LONDON, June 25 (JTA) A Jewish currency trader has settled a racial discrimination case against a London firm that ordered him to wear a Nazi uniform as a punishment for being late for work.
Laurent Weinberger settled on Monday with his former employer, Tullett & Tokyo Liberty one day before the case was to be heard by an employment tribunal.
The terms of the deal were not made public, but a source close to the case said that Weinberger got a substantial settlement from Tullett & Tokyo.
Weinberger said he was “pleased with the outcome and relieved that this matter is over.”

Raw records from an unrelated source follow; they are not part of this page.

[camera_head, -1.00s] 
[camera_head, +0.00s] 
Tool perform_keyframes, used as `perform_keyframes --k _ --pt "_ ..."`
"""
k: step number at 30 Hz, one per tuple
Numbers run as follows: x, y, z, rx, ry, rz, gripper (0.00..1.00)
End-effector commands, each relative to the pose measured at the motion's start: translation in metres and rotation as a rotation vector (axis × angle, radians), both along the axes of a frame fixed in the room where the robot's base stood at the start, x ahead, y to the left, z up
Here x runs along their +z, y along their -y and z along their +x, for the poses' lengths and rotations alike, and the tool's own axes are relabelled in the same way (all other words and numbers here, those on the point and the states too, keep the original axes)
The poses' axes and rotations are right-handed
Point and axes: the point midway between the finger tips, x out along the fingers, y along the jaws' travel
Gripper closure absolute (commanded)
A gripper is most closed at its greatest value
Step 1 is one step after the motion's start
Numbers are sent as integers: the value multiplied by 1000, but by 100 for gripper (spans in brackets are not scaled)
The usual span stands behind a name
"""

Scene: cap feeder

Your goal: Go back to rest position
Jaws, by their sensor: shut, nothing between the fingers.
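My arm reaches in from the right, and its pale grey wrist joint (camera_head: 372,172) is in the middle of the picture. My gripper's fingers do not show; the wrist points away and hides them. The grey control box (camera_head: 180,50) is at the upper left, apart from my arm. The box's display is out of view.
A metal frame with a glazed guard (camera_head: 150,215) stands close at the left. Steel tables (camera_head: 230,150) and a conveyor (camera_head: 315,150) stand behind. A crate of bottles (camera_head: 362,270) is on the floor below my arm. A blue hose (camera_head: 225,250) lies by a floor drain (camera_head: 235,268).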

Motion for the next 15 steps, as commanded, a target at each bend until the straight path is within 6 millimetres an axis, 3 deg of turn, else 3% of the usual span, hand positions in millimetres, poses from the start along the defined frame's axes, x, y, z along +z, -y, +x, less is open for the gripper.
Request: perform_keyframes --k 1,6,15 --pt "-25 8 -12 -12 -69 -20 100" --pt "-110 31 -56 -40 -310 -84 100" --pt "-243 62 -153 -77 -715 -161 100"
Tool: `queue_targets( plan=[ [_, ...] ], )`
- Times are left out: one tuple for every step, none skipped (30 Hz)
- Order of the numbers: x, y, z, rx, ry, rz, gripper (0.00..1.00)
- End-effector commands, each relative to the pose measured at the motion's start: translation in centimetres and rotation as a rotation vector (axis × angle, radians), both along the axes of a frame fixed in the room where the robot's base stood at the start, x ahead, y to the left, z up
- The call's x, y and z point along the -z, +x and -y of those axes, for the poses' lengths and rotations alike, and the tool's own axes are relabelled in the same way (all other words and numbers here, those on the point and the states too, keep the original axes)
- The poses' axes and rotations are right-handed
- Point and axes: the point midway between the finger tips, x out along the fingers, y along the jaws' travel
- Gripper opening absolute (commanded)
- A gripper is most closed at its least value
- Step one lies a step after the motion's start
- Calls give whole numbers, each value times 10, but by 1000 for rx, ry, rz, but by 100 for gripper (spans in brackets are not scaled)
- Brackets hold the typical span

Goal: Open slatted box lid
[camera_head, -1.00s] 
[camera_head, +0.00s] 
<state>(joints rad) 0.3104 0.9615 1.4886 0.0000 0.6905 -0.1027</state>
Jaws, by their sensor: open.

Weinberger, whose grandmother died at Auschwitz, was told to wear the uniform in May of 2000 after he came to work late. He also complained of having been called “Yiddo” and “Jew boy” by his manager and a colleague.
He said he was moved from his department to another one, with a pay cut, shortly after the Nazi uniform incident.

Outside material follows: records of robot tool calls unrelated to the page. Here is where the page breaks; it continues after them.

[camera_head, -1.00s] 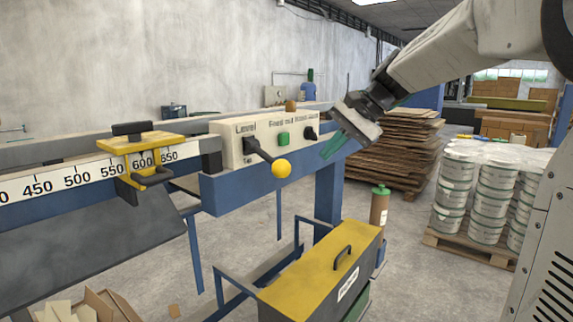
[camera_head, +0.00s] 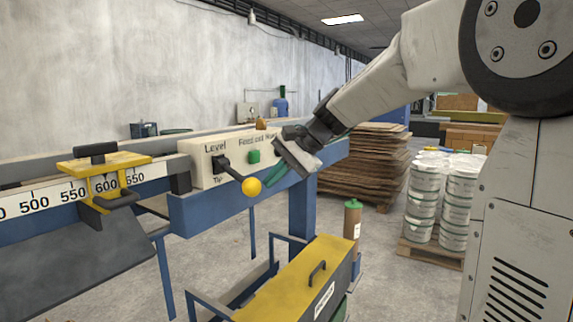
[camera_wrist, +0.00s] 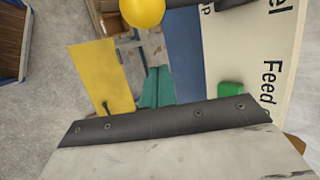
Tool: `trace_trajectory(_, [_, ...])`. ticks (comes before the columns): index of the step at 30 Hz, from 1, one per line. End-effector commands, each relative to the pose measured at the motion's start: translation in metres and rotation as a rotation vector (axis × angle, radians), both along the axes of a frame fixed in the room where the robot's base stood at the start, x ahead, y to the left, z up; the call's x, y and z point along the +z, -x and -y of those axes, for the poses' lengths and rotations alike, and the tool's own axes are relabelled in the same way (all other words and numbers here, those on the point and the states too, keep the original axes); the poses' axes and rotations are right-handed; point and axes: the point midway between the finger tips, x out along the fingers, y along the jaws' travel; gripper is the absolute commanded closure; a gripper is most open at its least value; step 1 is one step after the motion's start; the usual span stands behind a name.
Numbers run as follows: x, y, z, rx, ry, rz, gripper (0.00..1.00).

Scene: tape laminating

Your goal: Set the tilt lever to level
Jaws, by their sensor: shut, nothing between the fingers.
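The tilt lever (camera_head: 232,173) is a dark rod with a yellow ball knob (camera_head: 251,187) on the cream control panel (camera_head: 205,178). It slants down to the right between the "Level" label above and the "Tip" label below. In the wrist view the yellow knob (camera_wrist: 143,12) is at the top, beyond the fingertips. My gripper (camera_head: 272,185), with green fingers, is shut and empty, just right of the knob in the head view. The fingers also show shut together in the wrist view (camera_wrist: 156,88). I cannot tell whether they touch the knob.
A green button (camera_head: 254,156) sits on the panel near my gripper; it also shows in the wrist view (camera_wrist: 231,90). A ruler (camera_head: 75,192) with a yellow stop (camera_head: 104,163) lies left. A yellow-topped box (camera_head: 285,285) stands below. White buckets (camera_head: 440,195) stand right.

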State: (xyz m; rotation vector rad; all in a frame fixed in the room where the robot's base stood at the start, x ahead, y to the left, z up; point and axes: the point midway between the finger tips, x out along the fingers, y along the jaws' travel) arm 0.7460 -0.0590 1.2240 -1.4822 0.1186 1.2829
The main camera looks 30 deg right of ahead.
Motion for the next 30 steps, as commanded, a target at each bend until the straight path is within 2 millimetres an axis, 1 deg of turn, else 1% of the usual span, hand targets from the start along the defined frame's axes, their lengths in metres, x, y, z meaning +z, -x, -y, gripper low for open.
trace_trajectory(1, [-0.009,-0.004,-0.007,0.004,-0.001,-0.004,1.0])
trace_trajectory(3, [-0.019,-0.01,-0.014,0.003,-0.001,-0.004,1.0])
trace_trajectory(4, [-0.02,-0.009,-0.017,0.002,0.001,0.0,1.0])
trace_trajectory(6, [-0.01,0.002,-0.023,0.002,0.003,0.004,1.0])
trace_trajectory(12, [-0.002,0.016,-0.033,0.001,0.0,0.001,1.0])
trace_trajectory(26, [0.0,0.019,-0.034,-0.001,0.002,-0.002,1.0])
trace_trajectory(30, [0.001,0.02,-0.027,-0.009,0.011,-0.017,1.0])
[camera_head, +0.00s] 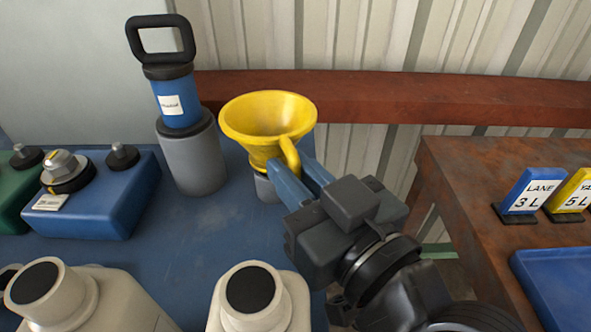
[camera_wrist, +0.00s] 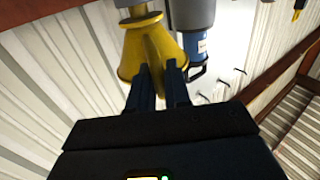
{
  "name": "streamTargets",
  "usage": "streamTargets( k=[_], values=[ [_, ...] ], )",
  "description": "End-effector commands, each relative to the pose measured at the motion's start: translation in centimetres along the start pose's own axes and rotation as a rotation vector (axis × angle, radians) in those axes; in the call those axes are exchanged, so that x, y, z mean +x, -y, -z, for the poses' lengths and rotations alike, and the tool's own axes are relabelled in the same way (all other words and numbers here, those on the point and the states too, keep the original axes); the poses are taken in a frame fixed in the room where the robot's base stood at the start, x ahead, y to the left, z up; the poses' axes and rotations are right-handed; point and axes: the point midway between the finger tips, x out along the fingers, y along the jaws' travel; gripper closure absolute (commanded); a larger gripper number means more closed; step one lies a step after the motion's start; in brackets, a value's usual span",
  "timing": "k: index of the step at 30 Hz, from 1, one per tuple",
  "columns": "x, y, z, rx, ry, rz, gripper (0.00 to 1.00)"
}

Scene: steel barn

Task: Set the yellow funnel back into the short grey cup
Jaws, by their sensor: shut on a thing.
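The yellow funnel (camera_head: 268,122) is upright, wide mouth up, at the back right of the blue table. My gripper (camera_head: 296,178) reaches it from the lower right and is shut on the funnel's handle. The short grey cup (camera_head: 264,187) is directly below the funnel and partly hidden by it and by my gripper. In the wrist view the funnel (camera_wrist: 150,50) lies between my fingers (camera_wrist: 160,85), with its narrow end toward a grey cylinder at the top edge. I cannot tell how deep the spout sits in the cup.
A taller grey holder (camera_head: 192,160) with a blue pump (camera_head: 178,100) stands left of the funnel. A blue canister (camera_head: 95,200) and white jugs (camera_head: 255,300) stand nearer. A rusty table (camera_head: 470,165) with label stands (camera_head: 527,192) and a blue tray (camera_head: 555,285) is right, across a gap.

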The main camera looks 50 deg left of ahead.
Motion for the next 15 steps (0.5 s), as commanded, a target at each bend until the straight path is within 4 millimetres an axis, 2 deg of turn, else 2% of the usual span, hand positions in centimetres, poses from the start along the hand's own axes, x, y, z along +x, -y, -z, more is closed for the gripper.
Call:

He resigned, alleging racial discrimination and unfair dismissal.
Tullett & Tokyo denied the charge of racial discrimination, but admitted that the incident involving the uniform took place and that it had been “wholly inappropriate.”

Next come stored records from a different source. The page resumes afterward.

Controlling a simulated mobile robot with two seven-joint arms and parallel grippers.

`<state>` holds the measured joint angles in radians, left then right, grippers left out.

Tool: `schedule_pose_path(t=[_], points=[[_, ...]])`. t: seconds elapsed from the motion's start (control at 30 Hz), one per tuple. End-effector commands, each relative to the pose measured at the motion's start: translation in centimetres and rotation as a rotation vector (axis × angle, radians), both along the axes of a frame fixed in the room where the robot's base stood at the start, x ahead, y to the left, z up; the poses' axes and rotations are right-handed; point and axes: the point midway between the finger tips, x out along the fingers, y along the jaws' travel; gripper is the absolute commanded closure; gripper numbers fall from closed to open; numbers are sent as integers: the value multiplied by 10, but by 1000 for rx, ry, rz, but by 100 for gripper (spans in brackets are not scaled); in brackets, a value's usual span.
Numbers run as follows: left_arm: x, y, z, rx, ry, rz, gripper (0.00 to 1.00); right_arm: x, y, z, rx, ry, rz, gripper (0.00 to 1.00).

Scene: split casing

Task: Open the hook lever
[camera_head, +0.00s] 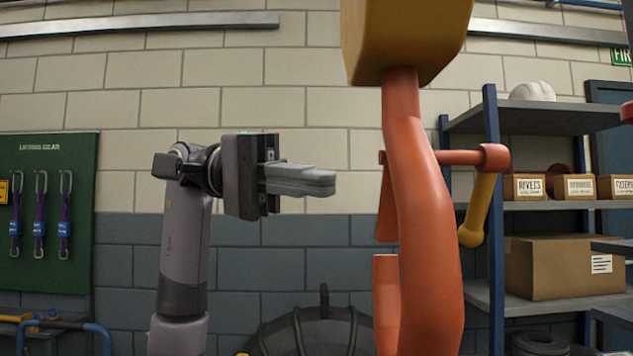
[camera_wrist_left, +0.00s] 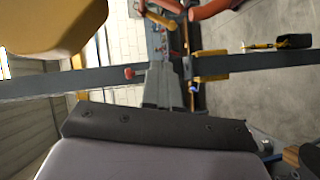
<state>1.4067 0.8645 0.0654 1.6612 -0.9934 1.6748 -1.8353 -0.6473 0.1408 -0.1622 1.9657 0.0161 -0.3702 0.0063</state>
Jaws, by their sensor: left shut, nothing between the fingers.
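A large orange hook (camera_head: 425,230) hangs under a yellow block (camera_head: 405,40) right of centre in the head view. An orange cross pin (camera_head: 460,157) passes through its upper part. A yellow lever (camera_head: 478,208) hangs down from the pin's right end. The hook's short upturned tip (camera_head: 386,300) stands at its lower left. My left gripper (camera_head: 330,183) is shut and empty, left of the hook and apart from it, fingers pointing right. In the left wrist view, the fingers (camera_wrist_left: 160,85) show in the middle, with the yellow block (camera_wrist_left: 60,25) at upper left. My right gripper is not seen.
Grey shelves (camera_head: 540,205) with cardboard boxes (camera_head: 560,267) stand behind the hook on the right. A green board (camera_head: 50,210) with hanging straps is on the wall at left. A dark round object (camera_head: 320,330) is low in the middle. Clear air lies between gripper and hook.

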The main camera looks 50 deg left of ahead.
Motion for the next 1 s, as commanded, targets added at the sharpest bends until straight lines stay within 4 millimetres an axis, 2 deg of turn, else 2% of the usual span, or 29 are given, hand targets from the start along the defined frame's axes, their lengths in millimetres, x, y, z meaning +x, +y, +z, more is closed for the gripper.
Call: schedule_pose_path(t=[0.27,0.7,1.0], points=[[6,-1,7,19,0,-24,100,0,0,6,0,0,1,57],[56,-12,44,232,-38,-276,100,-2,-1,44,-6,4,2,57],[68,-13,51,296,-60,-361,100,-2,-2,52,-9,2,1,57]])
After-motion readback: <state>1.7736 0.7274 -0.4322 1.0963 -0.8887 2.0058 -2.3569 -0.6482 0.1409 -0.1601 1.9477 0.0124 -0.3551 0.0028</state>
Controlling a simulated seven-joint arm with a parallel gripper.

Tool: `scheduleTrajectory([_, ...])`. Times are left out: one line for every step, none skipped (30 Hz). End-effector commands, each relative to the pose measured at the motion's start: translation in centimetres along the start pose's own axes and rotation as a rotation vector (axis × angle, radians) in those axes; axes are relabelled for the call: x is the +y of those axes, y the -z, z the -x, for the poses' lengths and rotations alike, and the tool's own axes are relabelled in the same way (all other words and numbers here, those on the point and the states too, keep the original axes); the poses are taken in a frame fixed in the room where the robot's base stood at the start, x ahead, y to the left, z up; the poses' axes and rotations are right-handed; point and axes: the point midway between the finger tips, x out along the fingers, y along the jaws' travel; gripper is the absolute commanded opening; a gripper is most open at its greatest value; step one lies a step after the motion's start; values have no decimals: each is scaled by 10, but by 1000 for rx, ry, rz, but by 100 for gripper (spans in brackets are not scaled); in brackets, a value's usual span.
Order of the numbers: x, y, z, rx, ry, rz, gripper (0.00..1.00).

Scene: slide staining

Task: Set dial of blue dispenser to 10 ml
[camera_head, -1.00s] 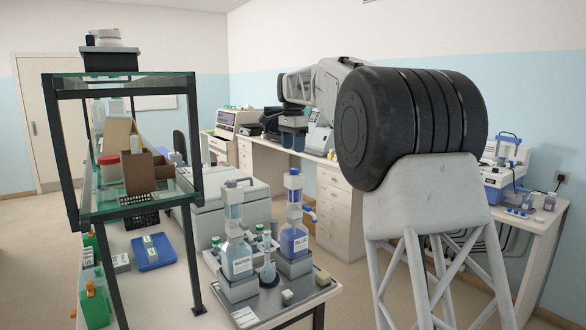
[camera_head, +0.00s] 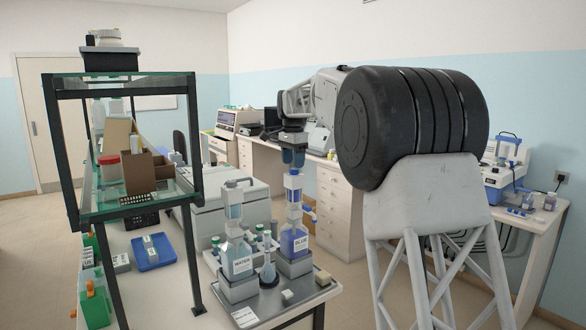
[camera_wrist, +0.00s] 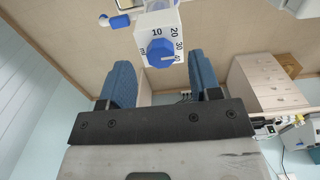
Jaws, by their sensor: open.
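The blue dispenser (camera_head: 294,239) is a bottle of blue liquid labelled BLUE, standing upright on a grey base, with a white head (camera_head: 293,182) on top. In the wrist view its blue dial (camera_wrist: 160,52) sits on a white face marked 10, 20, 30 and 40. A pale mark on the dial appears to point to the lower right, near 40. My gripper (camera_head: 293,157) is open and empty just above the dispenser head. In the wrist view its two blue fingers flank the dial, apparently short of it and not touching.
A similar dispenser labelled WATER (camera_head: 240,258) stands close on the left. A small flask (camera_head: 268,272) stands between them at the front. A glass shelf with a black frame (camera_head: 190,190) rises at the left. Wood drawers (camera_wrist: 262,82) show at the right in the wrist view.

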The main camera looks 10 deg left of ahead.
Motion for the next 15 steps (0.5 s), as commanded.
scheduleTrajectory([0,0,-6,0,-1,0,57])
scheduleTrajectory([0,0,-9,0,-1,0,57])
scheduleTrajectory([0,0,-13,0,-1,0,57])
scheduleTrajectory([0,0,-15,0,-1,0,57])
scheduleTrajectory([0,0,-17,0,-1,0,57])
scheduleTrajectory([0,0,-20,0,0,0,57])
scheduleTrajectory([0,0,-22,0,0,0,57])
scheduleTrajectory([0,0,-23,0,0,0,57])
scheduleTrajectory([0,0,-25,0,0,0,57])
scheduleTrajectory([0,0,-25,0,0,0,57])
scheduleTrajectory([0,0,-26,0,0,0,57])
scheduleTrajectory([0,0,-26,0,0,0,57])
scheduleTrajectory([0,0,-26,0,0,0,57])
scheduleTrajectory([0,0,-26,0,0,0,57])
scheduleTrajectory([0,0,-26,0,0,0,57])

The company said the atmosphere in Weinberger’s department involved “banter, including strong language, name calling and references to personal characteristics or actual (or alleged) habits, much of which was in bad taste.”
The firm said that being made to wear costumes was a regular punishment for being late, and that the choice of costume often reflected an employee’s ethnic background.
It said that the practice has been ended and that it “has taken positive steps to ensure that such an incident is not allowed to happen again.”
The company denied that the Nazi uniform incident amounted to racial discrimination because Weinberger was not singled out for abuse based on his ethnic origin.
Weinberger’s lawyer, Makbool Javaid, dismissed the defense as “ridiculous.”
He told JTA it was “extraordinary that anyone would think it is funny in this day and age to ask someone Jewish to wear a Nazi uniform.”
Before the settlement, the company offered to pay $67,500 to a Jewish charity “to emphasize how inappropriate was this behavior” if Weinberger dropped the case.
The settlement did not involve any donation to charity, a source close to the case said.
The Community Security Trust, which monitors anti-Semitic incidents in Britain, said the matter sounded like the sort of “infantile behavior that is common” in London brokerage firms, which are often dominated by rowdy, wealthy young men.
A Jewish market analyst told JTA that “practical jokes and a lack of political correctness are rife in the trading environment.
“Jokes and comments fly around,” he said, “but I wouldn’t call it anti-Semitic.”
The Community Security Trust agreed that anti-Semitism is not widespread in London’s financial district, known as the City, but a spokesman said it would not be “entirely surprising” if further incidents of anti-Semitism came to light.